◆ **Recorded information**:
• • • •

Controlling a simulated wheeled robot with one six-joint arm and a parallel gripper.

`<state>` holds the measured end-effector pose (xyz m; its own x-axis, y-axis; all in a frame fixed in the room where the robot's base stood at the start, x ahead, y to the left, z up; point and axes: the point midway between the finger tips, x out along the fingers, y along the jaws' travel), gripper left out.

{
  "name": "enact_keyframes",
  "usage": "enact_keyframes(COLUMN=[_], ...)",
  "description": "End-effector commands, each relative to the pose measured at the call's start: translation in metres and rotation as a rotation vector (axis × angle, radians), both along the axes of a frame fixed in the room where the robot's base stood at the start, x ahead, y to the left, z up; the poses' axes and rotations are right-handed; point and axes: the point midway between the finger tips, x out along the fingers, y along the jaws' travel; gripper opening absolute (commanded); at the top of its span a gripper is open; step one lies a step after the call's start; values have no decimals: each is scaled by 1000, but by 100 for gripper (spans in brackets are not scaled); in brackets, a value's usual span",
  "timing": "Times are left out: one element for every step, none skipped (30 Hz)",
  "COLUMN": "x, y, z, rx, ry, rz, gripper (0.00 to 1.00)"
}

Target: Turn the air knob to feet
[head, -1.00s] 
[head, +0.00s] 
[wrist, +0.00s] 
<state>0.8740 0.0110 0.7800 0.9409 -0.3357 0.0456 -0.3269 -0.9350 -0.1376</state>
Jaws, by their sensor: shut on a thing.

• • • •

Return all of the data precisely as it appears.

Controlling a simulated wheeled robot with one six-joint arm and a parallel gripper.

`<state>` holds the measured end-effector pose (xyz m; its own x-axis, y-axis; all in a frame fixed in the room where the robot's base stood at the start, x ahead, y to the left, z up; point and axes: the point midway between the finger tips, x out along the fingers, y along the jaws' travel), gripper left out.

{
  "name": "enact_keyframes",
  "usage": "enact_keyframes(COLUMN=[_], ...)",
  "description": "End-effector commands, each relative to the pose measured at the call's start: translation in metres and rotation as a rotation vector (axis × angle, radians), both along the axes of a frame fixed in the room where the robot's base stood at the start, x ahead, y to the left, z up; the poses' axes and rotations are right-handed; point and axes: the point midway between the finger tips, x out along the fingers, y along the jaws' travel; gripper opening absolute (commanded); at the top of its span a gripper is open; step one lies a step after the call's start; values have no decimals: each is scaled by 1000, but by 100 for gripper (spans in brackets are not scaled); in brackets, a value's usual span",
  "timing": "Times are left out: one element for every step, none skipped (30 Hz)",
  "COLUMN": "x, y, z, rx, ry, rz, gripper (0.00 to 1.00)"
}

Target: Turn the air knob to feet
[head, -1.00s] 
[head, +0.00s] 
[wrist, +0.00s] 
<state>0.8740 0.0110 0.7800 0.9409 -0.3357 0.0456 -0.3269 -0.9350 -0.1376</state>
Jaws, by their sensor: shut on a thing.

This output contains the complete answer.